I later learned that Jana and Kevin, who I called Mrs. Jana and Mr. Kevin throughout despite their alternative offers, had founded Cue 52. They were married and had four daughters. Lakeland was the oldest and she actually helped with the choreography for this play; there was also McKinley, Northie, and Oakley. They were 14, 12, 9, and 6 years old, respectfully. Mrs. Jen was the predominate acting director at Cue 52 and Elizabeth was volunteering to teach dance.
When I first arrived at the camp, I was shy and reserved. However, I soon saw that there was no need to be frightened, even with the auditions. All of the students and especially the directors, cheered each person who got up to audition, no matter how they sounded.
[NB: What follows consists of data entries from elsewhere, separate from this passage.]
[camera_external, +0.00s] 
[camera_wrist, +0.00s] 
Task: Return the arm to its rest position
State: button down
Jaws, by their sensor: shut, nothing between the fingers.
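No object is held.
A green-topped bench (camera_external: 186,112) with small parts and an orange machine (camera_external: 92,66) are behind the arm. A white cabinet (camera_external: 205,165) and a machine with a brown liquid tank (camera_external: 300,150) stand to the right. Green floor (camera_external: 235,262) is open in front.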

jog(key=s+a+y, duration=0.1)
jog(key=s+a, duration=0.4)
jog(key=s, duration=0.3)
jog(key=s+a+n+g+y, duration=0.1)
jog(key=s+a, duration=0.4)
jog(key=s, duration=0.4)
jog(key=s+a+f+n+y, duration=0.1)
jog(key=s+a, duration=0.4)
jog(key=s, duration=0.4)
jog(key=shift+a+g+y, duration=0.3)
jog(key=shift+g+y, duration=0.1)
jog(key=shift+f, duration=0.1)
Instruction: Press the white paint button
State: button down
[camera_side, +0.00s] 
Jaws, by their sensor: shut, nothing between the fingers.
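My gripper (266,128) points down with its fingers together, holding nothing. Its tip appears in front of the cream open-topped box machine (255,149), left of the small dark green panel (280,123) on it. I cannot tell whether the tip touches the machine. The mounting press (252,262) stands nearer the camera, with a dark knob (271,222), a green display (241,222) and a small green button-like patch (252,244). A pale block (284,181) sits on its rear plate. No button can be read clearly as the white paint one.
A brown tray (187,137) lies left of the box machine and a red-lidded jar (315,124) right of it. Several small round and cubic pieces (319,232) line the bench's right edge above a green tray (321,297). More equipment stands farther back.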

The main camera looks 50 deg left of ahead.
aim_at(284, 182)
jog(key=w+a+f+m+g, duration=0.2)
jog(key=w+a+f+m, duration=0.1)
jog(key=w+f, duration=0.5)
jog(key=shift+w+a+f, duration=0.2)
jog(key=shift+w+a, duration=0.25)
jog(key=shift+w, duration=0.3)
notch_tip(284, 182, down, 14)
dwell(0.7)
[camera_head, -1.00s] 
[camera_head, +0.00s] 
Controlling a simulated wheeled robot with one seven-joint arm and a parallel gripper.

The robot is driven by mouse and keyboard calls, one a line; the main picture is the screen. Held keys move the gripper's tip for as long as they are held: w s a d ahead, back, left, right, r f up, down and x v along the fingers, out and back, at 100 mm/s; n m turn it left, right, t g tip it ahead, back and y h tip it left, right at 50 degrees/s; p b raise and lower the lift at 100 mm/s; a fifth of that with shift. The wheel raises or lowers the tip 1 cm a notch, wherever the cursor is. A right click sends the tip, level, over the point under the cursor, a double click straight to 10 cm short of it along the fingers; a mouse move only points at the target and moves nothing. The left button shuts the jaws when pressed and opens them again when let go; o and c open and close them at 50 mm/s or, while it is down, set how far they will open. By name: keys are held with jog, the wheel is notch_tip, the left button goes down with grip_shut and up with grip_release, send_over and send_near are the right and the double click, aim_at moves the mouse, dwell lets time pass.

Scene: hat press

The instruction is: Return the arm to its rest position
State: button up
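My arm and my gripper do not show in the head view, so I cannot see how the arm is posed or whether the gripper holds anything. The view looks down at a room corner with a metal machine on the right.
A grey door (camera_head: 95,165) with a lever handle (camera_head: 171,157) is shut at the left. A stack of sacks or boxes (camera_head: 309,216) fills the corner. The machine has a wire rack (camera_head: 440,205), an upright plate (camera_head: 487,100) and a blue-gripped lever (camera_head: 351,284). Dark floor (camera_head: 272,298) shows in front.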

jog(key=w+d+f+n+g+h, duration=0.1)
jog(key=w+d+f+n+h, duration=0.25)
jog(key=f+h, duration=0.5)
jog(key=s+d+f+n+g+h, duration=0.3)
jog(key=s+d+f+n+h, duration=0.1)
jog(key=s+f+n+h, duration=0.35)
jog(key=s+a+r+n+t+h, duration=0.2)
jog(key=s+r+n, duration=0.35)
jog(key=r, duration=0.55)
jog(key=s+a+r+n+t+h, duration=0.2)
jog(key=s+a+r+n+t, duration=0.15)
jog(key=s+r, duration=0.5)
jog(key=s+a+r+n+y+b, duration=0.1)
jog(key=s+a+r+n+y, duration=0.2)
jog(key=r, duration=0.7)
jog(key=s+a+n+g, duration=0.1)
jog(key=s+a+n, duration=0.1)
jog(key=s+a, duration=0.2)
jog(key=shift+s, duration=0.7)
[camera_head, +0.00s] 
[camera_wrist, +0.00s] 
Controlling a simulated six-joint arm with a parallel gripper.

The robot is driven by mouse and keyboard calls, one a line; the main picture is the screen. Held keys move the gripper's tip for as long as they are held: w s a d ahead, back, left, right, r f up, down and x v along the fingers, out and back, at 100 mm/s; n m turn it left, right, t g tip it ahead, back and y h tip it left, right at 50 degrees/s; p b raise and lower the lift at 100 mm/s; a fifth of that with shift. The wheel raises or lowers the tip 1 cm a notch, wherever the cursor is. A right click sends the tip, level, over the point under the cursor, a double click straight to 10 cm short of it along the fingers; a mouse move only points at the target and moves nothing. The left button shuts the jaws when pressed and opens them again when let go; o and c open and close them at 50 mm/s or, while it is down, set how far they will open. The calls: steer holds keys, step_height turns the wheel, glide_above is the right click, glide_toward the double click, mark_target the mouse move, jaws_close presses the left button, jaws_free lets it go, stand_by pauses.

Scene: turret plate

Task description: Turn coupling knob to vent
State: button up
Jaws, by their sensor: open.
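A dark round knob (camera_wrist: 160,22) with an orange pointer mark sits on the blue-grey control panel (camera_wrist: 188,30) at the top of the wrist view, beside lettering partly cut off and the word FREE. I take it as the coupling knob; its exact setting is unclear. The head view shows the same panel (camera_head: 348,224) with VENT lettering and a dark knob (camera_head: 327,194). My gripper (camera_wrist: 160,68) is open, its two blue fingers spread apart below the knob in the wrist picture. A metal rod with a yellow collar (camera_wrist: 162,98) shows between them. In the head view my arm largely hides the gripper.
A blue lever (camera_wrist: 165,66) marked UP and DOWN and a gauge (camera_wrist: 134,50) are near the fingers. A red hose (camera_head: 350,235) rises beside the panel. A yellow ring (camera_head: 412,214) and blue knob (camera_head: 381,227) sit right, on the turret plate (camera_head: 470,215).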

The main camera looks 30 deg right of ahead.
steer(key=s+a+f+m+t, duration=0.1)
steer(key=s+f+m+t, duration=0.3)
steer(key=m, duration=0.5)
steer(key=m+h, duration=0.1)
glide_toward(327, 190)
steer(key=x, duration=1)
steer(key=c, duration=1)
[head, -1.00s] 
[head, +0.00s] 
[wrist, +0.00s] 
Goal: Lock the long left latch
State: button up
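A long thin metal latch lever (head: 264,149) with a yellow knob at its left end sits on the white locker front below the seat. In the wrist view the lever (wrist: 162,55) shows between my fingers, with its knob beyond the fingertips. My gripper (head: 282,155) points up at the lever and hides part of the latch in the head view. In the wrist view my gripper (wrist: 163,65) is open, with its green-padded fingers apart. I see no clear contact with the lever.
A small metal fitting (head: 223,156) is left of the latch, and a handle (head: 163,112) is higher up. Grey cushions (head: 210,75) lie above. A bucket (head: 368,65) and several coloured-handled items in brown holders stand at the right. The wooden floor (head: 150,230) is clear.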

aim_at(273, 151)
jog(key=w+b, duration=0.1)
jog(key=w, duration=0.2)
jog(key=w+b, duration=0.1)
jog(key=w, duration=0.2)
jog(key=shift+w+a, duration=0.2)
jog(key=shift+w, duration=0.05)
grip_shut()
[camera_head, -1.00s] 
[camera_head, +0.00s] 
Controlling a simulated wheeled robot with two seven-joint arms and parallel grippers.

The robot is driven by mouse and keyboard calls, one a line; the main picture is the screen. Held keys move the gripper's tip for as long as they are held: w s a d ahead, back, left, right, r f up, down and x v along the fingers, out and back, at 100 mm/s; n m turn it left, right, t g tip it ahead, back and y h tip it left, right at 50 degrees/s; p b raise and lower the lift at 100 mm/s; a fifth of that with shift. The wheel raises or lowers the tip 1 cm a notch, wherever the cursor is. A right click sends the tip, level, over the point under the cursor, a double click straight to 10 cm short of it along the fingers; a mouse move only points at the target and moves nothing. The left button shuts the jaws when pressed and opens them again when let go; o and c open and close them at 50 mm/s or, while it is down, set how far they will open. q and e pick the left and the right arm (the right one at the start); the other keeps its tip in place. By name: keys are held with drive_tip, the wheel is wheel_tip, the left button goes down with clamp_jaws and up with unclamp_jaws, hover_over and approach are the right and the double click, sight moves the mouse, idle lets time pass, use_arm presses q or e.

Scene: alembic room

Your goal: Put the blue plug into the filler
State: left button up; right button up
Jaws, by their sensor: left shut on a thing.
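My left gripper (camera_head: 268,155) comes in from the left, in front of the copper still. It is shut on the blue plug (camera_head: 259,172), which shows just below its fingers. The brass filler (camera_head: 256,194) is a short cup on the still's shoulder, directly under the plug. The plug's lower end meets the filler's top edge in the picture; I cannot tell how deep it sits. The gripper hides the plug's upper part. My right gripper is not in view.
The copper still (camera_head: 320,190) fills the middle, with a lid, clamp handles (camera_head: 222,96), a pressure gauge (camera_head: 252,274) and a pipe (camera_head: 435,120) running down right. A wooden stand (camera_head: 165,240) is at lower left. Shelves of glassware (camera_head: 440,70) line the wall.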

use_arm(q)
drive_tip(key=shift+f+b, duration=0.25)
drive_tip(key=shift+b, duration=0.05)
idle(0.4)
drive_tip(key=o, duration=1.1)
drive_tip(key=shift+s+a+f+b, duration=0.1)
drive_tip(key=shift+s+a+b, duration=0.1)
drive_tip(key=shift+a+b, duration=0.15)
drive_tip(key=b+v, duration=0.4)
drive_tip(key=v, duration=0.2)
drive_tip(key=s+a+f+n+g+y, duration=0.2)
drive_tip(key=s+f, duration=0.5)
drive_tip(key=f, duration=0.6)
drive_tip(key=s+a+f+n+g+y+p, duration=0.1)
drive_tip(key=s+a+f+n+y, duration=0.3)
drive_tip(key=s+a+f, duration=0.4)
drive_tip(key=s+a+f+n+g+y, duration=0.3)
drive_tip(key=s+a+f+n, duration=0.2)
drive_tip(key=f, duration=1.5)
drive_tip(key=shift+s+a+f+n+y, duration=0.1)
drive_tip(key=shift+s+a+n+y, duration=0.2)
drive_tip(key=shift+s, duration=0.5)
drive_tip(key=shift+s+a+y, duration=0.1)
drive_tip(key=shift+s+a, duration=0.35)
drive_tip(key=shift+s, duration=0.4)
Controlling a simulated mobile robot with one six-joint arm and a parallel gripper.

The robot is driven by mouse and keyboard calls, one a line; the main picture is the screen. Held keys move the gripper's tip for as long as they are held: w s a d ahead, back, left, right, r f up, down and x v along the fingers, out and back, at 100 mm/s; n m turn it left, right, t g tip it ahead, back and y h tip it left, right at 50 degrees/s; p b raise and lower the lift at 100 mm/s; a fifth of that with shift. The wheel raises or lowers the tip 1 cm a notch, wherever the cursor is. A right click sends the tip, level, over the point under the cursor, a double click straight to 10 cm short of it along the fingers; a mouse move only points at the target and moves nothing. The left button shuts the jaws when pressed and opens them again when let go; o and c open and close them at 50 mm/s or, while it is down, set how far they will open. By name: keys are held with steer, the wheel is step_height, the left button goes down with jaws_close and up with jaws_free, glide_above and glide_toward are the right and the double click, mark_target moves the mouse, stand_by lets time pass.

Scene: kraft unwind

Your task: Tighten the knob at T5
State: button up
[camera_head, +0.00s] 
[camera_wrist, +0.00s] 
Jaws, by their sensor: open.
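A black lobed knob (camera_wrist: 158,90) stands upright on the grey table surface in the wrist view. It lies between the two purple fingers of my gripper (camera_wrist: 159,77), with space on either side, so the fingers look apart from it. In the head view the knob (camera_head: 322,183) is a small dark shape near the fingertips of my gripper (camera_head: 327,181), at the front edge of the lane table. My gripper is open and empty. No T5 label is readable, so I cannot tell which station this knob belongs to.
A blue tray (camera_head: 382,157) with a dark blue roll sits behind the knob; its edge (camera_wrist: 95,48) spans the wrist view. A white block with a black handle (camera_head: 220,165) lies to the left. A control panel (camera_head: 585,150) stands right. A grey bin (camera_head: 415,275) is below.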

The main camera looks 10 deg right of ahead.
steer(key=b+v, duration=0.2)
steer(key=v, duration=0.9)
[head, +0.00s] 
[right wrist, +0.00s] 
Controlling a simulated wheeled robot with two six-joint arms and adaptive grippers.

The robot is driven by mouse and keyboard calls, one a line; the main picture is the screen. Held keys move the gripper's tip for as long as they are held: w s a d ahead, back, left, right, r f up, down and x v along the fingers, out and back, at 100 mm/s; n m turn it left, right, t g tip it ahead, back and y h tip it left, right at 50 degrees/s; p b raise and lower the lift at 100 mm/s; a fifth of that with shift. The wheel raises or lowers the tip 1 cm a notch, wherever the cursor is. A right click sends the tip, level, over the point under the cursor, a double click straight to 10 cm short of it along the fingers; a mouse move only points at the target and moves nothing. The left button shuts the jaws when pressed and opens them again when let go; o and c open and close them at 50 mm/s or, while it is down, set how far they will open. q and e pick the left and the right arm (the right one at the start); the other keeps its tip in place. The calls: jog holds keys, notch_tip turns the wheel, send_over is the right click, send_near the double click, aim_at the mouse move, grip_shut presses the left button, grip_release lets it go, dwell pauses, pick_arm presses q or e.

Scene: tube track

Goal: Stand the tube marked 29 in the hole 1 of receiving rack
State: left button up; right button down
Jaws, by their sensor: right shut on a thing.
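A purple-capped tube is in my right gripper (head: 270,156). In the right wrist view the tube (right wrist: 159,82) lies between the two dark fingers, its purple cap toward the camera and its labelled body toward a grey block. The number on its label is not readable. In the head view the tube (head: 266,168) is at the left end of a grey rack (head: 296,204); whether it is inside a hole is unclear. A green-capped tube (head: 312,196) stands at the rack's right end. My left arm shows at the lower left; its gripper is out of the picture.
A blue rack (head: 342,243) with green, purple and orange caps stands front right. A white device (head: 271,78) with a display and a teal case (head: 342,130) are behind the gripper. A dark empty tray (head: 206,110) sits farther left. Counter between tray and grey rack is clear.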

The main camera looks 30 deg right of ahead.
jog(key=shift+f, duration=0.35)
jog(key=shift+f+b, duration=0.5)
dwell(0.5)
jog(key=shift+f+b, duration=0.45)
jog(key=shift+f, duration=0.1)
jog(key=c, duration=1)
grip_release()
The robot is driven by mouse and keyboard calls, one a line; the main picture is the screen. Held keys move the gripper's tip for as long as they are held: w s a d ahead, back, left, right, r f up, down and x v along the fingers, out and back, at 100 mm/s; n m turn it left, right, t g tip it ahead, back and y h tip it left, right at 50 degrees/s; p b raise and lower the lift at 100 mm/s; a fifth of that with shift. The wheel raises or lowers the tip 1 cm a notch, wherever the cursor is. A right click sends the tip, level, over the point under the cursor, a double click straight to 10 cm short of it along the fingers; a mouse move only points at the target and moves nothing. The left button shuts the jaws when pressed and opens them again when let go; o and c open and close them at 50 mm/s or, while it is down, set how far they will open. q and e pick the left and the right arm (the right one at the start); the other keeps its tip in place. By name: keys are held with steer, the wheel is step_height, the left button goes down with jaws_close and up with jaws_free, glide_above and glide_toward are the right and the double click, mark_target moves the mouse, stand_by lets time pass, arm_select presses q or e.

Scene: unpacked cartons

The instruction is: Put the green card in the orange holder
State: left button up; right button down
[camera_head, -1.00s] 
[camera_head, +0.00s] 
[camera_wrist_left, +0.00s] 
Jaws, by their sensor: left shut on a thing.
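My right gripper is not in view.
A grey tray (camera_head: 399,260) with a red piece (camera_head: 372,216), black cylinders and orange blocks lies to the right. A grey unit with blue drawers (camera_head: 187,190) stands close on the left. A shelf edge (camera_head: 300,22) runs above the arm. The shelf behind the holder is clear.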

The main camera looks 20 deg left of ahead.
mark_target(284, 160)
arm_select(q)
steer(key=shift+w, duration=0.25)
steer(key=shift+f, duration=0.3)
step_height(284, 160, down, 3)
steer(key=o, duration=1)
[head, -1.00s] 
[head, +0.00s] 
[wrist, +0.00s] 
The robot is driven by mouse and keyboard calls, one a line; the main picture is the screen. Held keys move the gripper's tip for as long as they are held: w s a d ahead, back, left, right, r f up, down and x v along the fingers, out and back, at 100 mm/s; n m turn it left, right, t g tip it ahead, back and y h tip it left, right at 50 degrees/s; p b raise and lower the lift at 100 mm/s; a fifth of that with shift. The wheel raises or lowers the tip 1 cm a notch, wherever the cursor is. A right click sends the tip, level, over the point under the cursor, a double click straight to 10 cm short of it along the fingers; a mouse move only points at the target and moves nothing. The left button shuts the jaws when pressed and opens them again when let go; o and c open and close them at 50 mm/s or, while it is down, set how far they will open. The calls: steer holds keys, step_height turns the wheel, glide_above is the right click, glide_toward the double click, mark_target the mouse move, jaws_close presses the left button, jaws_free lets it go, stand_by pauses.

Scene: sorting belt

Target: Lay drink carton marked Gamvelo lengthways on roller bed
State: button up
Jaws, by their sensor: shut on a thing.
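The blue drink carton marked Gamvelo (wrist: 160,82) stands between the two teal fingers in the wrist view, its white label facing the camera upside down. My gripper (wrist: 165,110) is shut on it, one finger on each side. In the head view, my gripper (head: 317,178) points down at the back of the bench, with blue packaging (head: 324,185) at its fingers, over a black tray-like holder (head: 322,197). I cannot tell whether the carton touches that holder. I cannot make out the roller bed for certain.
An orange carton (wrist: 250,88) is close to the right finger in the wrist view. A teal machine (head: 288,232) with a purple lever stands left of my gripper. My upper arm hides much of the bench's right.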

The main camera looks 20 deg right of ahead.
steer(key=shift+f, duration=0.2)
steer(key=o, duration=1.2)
They even encouraged me, though I was getting over a cold and probably did not sound the best. Even manners were forfeit; we sang at the table during lunch at the directors’ request! It was awesome. Mr. Kevin and Mrs. Jana made everyone feel comfortable and at home. I think that was one of the first times that I felt like I belonged anywhere after I left Leesburg. I soon discovered that a cast soon becomes like a family; in addition to acting, you go through life together, hearing one another’s trial and joys.
Also, with the help of this play, the anti-Disney approach I had taken subsided. I soon backpedaled and was re-watching everything that I had not seen in two years. In fact, I was surprised to find that I had missed the shows I supposedly “hated” beforehand and equally shocked to see how different my true self was from my former disguise.